Le camp de Champlieu est sur la commune d’Orrouy-Glaignes (Oise). Il est depuis le 1er décembre 1916, le centre d'entraînement des chars sous les ordres du Général ESTIENNE, celui que l’on sur-nommera plus tard le “père des chars”.

Joseph rejoint le 16 juin le 502e RAS (2) (unité opérationnelle), qui après avoir quitté le camp d'entraînement de Champlieu, se positionne à Jaignes (aujourd’hui en Seine-et-Marne – à l’ouest de Meaux).

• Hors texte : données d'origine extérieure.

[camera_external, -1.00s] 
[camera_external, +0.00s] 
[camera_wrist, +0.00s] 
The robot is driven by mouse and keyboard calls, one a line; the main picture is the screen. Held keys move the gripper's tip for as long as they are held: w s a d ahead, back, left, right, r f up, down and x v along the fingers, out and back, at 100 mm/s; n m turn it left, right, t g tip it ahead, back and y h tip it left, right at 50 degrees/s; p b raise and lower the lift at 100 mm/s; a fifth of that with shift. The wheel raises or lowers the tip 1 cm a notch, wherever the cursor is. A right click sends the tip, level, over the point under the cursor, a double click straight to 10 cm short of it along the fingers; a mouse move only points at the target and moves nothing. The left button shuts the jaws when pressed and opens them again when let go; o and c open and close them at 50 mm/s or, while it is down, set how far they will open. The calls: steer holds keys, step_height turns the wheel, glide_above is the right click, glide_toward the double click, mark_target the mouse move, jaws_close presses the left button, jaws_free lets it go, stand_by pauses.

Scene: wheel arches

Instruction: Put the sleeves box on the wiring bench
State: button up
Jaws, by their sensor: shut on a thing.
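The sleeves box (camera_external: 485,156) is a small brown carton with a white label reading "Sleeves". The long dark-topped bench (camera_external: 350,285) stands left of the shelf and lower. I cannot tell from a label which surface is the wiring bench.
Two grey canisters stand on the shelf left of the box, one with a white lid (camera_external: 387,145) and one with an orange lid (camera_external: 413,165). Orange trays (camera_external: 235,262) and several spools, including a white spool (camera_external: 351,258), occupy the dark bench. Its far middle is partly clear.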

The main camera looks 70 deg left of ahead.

Le régiment vient d’être mis à la disposition du 21e Corps d’Armée.

Il est affecté à la compagnie AS 316 du 6e Bataillon de Chars Légers (BCL), un des trois bataillons du régiment avec les 4e et 5e BCL.

(2) Le 502e RAS est créé le 5 juin 1918, par décision du GQG n° 247 du 31 mai 1918. Il comporte le Groupement II et 3 bataillons de chars légers : 4e, 5e et 6e BCL. Le 6e BCL est formé de 3 compagnies, compagnies d’Artillerie spéciale (AS) : AS 316, AS 317 et AS 318. Chacune de ces compagnies comprend 3 sections, et chaque section est dotée de 5 chars (3 chars-canons et 2 chars-mitrailleuses).

Le régiment est intégralement équipé pour le Groupement II de chars Schneider type CA1 et pour les BCL de chars légers Renault type FT (équipés, soit d’un canon de 37mm, soit d’une mitrailleuse Hotchkiss).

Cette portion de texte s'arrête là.